HIGH COURT OF JUSTICE, JUDGMENT OF 11 FEBRUARY 2011, HASBRO, INC. V. 123 NAHRMITTEL GMBH

The High Court considered that the strap-line "The edible play dough" was a brand name extension, use of which was therefore in a trademark sense and not merely descriptive. Further, acquired distinctiveness in "PLAY-DOH" overrode its inherent descriptiveness in relation to moldable dough products.

123 Nahrmittel GmbH, a manufacturer of a powdered edible dough mix for children, launched its "Yummy Dough" product in the United States in 2009 with the accompanying strap-line "The edible clay" on the front of the box. The later UK launch saw the strap-line altered to "The edible play dough." Hasbro, Inc., a manufacturer of children's modeling dough products, held a number of UK and Community trademark registrations for "PLAY-DOH" in relation to the same type of goods.

Please click here to view Yummy Dough packaging and Play-Doh logo

Hasbro brought an action for trademark infringement and passing off against 123 Nahrmittel and its UK distributor. 123 Nahrmittel counterclaimed for a declaration of invalidity and revocation in respect of Hasbro's "PLAY-DOH" marks.

Internet evidence showed generic everyday use of the words "play dough" for over forty years in relation to home-baking recipes and dictionary descriptions. However, the court accepted counsel for Hasbro's argument that "the internet as a tool has the power to suck in vast amounts of information and give the impression that a few isolated examples are more substantial than they in fact are." This was compounded by the fact that direct competitors of Hasbro were not in the habit of using the words "play dough" as a brand name for dough-based products, although some used the words in descriptive material on websites or other forms of product advertising. Conversely, 123 Nahrmittel was, by its own admission, using a strap-line incorporating "play dough" as a brand name extension, supported by its important role in the naming, branding and marketing strategy.

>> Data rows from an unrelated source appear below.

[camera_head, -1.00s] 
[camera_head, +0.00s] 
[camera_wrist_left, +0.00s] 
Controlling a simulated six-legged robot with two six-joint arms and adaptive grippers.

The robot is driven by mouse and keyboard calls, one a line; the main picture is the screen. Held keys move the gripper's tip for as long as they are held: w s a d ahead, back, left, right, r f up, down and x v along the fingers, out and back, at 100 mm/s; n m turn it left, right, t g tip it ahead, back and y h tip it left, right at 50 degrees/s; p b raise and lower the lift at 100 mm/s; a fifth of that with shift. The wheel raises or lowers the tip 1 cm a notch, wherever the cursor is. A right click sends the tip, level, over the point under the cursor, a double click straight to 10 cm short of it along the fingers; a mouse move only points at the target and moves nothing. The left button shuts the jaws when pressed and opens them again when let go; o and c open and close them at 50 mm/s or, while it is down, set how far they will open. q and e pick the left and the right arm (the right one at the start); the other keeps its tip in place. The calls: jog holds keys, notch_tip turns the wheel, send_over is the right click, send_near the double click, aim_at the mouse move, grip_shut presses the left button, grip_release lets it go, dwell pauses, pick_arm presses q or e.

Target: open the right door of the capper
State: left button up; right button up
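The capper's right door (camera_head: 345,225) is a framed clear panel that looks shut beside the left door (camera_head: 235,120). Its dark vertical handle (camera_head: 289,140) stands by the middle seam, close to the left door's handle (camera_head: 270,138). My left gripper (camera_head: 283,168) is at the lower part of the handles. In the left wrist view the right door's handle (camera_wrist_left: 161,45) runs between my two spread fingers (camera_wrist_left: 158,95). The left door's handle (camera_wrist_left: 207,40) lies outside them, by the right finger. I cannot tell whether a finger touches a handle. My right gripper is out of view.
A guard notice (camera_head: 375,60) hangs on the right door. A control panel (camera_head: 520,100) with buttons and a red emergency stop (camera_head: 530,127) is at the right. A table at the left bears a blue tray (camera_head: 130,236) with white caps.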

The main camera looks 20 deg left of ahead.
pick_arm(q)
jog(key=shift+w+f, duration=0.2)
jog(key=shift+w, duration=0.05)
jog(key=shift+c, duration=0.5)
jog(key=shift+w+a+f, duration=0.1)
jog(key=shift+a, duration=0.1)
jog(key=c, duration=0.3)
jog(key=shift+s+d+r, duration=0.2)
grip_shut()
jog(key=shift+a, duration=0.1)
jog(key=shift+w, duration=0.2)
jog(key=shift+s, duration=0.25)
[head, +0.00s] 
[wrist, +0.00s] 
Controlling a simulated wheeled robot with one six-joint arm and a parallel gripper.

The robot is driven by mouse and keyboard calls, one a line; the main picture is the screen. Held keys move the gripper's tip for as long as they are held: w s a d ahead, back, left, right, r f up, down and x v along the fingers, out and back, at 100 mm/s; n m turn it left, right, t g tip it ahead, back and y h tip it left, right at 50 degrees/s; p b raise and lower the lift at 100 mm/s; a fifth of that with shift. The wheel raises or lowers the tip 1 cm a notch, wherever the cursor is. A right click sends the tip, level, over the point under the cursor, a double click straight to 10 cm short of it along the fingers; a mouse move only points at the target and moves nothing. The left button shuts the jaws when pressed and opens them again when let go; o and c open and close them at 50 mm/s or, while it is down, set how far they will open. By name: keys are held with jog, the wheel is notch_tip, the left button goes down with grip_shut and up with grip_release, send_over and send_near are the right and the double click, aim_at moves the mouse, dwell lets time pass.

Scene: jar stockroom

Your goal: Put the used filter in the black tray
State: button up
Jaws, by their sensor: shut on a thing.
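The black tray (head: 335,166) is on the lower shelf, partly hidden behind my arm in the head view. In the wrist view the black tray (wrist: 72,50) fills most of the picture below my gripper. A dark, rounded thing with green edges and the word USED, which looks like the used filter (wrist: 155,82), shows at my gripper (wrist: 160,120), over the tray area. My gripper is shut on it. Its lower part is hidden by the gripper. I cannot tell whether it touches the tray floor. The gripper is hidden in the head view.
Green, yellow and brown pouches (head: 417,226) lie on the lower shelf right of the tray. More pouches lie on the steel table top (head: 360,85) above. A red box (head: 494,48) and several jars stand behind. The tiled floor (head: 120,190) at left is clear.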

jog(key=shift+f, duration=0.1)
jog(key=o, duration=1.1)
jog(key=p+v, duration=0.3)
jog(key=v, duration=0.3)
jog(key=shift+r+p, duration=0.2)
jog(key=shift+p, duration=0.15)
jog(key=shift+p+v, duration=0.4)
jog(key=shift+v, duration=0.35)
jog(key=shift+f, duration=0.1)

The court said that "PLAY-DOH" was inherently of low distinctive character; however, it had acquired distinctiveness through extensive use and so was not invalid. Nor was it considered to have become the common name in the trade to describe dough that could be played with, and so was not vulnerable to revocation.

On infringement, contrary to 123 Nahrmittel's submission, the court held that "The edible play dough" did not merely serve to indicate the characteristics of the product but had been woven into the product name and would be understood as such. In addition, the court considered that a significant proportion of consumers would, allowing for imperfect recollection of the spelling and taking into account Hasbro's extensive and lengthy period of use of the brand name "PLAY-DOH," misconstrue 123 Nahrmittel's product as an edible version of Hasbro's product.

Accordingly, the strap-line was used in a trademark sense, and likelihood of confusion was found even in the absence of actual confusion. Hasbro's claim therefore succeeded in relation to Article 5(1)(b) of Directive 2008/95/EC.

On Article 5(2) infringement, "PLAY-DOH" easily held the requisite reputation, and the existence of origin confusion both met and surpassed the requirement that a link be established with Hasbro's mark, and formed the basis of the misrepresentation giving rise to unfair advantage. Detriment was also affirmed as Hasbro had purposefully chosen not to produce edible versions of its children's products.

Use of the strap-line was not in accordance with honest practices, as inter alia 123 Nahrmittel had been aware of Hasbro's registered marks, and there was evidence that it knew use of the strap-line might be misleading and that Hasbro objected to its use. There was sufficient scope for variation in describing moldable dough products for children that the confusion caused by use of "play dough" was not otherwise excusable.

Permission to appeal has been granted. Pending the outcome of any such appeal, this decision is likely to serve as a useful precedent for proprietors of inherently descriptive trademarks of which ostensibly descriptive use has been taken.